--- BEGIN Data lines ---

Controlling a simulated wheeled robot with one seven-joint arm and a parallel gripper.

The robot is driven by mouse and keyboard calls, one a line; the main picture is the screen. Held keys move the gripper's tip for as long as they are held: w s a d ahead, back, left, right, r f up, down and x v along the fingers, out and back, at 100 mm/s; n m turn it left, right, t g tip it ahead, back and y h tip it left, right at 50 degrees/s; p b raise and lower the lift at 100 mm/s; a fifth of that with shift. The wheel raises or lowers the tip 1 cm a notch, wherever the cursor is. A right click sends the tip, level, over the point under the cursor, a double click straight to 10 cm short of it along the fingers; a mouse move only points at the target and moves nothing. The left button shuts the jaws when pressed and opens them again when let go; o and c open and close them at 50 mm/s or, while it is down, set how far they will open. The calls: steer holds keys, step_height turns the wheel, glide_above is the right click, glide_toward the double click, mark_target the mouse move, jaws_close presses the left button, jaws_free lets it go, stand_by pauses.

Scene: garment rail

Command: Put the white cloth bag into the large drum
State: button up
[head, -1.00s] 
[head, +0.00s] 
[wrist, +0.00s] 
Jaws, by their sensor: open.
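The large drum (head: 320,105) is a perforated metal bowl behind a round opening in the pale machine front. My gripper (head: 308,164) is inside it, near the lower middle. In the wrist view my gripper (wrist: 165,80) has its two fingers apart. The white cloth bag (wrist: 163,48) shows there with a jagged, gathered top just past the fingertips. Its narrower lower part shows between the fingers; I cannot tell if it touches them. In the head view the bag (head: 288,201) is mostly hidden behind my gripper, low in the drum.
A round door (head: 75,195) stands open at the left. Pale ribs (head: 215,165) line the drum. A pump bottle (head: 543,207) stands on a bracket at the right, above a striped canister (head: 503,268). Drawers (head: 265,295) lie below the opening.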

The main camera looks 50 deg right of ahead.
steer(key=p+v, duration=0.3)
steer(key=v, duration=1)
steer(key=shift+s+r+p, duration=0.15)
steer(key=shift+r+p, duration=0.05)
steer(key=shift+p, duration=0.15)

--- END Data lines ---
--- BEGIN Data lines ---

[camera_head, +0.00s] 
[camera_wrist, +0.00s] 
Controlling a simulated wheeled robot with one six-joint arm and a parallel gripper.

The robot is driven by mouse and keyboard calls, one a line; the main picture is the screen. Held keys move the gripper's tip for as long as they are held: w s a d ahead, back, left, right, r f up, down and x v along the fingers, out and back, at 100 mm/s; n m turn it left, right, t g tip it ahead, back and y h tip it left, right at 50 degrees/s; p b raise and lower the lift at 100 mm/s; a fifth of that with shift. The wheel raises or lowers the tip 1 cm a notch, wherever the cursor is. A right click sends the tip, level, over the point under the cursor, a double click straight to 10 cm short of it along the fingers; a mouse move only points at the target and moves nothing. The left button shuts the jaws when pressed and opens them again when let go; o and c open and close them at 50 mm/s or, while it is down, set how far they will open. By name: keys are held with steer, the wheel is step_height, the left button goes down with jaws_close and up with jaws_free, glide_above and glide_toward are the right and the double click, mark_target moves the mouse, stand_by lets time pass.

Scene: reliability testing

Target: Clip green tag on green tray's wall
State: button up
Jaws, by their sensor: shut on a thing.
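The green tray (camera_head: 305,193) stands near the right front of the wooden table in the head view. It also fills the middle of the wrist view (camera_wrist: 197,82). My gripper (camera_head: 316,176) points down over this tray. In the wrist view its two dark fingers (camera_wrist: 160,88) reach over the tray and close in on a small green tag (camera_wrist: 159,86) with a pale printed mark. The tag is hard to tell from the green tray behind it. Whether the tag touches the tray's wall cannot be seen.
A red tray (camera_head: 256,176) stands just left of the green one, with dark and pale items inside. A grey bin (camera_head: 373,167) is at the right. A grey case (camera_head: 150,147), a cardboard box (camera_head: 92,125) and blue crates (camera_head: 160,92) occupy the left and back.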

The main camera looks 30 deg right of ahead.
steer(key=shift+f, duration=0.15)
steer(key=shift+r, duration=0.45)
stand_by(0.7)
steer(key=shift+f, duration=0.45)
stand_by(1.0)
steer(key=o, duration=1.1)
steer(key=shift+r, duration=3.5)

--- END Data lines ---
--- BEGIN Data lines ---

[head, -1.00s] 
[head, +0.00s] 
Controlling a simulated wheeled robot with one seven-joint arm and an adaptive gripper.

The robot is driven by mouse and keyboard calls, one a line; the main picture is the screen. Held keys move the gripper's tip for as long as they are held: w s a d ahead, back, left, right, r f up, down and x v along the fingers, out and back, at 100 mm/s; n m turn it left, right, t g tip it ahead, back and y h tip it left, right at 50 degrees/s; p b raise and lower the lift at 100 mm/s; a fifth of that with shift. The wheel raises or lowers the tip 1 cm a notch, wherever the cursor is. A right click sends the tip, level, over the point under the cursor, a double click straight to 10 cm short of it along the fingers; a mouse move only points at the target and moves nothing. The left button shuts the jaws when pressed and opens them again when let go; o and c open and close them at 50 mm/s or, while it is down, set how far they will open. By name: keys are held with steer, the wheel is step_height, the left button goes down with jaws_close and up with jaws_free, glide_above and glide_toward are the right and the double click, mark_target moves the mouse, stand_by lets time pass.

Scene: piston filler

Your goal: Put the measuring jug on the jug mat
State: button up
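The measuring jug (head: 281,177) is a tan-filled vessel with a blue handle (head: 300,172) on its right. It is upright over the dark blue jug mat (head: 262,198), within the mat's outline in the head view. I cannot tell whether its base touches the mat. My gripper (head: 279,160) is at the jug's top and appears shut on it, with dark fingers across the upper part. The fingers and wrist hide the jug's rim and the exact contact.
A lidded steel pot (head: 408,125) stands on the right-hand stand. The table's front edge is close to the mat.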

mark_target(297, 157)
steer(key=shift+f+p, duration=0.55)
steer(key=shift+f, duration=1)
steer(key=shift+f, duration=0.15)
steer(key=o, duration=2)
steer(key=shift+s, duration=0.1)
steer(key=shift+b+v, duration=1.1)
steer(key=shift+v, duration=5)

--- END Data lines ---

▶ Set task
From the records above, extract exactly and only the lines that begin at the line with "Command: Put the" and stop after the line with "[wrist, +0.00s]".

▶ Finished task
Command: Put the white cloth bag into the large drum
State: button up
[head, -1.00s] 
[head, +0.00s] 
[wrist, +0.00s] 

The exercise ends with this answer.